This Oscar nominee isn’t Victor Hugo’s classic. Or is it?

Film | by Jorge Ignacio Castillo

Les Misérables
Opens Feb 7
Roxy theatre
4 out of 5

If you still think French films are about lecherous old dudes and surly young females who don’t act like recognizable humans, you need to get out more. Modern French cinema is raw, uncomfortable and boundary-pushing. It’s a shame we don’t get more of it beyond watered-down American remakes and award winners too celebrated to be denied.

Les Misérables is the latter. Written and directed by Ladj Ly based on his short film, this Cannes Film Festival prize winner and Best International Foreign Feature Oscar nominee isn’t directly related to Victor Hugo’s novel but there’s plenty of connective tissue.
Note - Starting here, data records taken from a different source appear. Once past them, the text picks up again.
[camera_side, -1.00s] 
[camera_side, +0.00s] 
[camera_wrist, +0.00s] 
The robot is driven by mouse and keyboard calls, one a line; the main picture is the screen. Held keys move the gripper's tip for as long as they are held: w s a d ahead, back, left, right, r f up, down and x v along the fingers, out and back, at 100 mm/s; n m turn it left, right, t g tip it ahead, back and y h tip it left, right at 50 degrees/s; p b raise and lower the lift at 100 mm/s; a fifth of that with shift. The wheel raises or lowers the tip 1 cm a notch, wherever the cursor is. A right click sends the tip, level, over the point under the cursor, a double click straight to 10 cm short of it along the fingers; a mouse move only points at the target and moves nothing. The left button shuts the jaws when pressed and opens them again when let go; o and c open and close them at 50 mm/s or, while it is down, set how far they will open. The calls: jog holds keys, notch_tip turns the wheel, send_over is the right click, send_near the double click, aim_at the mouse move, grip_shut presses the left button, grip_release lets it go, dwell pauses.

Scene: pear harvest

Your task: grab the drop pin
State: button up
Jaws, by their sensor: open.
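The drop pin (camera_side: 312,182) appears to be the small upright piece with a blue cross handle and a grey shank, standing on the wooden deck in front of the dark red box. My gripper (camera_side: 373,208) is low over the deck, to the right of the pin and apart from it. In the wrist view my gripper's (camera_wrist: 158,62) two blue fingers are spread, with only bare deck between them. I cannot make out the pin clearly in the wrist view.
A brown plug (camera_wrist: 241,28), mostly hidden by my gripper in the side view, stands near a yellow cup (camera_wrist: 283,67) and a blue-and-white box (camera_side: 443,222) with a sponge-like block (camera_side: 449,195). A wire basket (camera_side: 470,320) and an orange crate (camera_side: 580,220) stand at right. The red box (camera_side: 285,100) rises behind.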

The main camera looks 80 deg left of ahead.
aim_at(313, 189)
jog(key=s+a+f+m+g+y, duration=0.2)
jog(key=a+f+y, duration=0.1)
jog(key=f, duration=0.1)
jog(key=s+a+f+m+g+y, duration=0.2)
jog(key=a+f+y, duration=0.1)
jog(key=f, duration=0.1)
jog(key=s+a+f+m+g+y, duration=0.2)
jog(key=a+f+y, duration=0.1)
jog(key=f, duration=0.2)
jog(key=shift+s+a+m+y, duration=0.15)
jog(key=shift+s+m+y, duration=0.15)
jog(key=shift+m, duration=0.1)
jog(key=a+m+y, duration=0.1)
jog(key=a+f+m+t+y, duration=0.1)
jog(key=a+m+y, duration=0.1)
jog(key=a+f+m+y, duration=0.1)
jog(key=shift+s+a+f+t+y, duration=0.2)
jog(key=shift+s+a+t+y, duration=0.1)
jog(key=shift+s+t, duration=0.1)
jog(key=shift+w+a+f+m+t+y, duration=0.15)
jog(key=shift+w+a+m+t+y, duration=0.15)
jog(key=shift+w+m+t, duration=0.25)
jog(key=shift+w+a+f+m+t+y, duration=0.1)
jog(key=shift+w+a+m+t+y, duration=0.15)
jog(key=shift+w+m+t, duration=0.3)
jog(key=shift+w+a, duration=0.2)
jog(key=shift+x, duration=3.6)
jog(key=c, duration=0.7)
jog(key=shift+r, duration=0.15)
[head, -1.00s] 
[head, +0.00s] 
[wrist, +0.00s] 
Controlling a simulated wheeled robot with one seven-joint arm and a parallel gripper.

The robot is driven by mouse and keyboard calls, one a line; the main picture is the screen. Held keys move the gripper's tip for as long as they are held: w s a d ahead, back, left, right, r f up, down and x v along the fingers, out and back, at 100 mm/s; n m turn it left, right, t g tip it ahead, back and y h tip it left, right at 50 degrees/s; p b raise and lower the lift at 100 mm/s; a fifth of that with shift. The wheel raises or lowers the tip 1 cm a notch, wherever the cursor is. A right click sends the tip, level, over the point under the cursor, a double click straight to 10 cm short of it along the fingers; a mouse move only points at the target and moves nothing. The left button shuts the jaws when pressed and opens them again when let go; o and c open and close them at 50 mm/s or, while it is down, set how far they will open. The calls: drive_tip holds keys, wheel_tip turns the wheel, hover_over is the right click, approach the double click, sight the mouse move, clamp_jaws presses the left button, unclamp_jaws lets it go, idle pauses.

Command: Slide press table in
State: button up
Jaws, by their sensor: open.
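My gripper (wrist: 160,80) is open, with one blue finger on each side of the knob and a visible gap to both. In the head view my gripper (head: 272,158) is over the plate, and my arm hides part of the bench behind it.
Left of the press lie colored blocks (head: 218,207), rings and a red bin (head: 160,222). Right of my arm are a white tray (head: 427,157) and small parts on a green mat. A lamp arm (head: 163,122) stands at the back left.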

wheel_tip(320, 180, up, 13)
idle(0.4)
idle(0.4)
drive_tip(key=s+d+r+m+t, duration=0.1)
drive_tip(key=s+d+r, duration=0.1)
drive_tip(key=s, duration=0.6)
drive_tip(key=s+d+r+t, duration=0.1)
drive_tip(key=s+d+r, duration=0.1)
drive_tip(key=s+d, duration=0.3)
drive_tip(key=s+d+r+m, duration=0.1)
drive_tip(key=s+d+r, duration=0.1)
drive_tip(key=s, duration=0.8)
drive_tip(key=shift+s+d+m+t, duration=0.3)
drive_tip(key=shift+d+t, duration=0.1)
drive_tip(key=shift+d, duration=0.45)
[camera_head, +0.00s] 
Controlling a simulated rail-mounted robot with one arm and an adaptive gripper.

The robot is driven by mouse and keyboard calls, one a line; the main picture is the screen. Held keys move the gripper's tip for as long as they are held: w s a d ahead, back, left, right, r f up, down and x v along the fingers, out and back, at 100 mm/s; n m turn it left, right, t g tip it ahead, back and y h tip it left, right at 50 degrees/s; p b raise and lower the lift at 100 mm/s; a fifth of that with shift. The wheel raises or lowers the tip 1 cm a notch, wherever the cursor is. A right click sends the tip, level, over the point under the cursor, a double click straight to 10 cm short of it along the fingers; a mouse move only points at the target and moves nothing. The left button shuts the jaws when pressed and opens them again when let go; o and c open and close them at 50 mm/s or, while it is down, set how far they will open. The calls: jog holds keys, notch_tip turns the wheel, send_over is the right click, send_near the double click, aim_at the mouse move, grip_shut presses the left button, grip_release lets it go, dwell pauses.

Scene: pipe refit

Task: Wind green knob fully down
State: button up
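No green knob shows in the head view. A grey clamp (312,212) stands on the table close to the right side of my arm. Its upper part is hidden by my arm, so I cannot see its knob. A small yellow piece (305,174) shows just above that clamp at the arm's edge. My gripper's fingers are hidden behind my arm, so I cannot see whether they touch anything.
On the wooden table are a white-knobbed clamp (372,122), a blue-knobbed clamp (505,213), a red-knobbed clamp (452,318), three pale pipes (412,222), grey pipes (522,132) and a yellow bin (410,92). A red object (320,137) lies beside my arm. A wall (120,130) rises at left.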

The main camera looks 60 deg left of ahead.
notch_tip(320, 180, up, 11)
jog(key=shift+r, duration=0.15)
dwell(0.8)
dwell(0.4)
Set in Montfermeil — the perennially impoverished Paris suburb where Hugo set much of his masterpiece — the movie follows town cop Stephane in his first two days on the anti-crime squad. The place is a cultural melting pot, filled with sniping gangs, wandering children and general unease. Stephane’s colleagues, Chris and Gwada, walk the line between bluster and brutality.

A seemingly absurd investigation — the disappearance of a lion cub from a less-than-cheery circus — threatens to pit the Roma against the kingpin known as The Major. Not ones to tread carefully, the anti-crime squad botches the case and brings tensions to a boil.

Les Misérables works well as a portrayal of social issues bumping against each other in depressed urban areas, and as a thriller. No one is innocent, not even the children. Stephane seems to at least have ethics, but in his efforts to fit in he puts his conscience in check for too long.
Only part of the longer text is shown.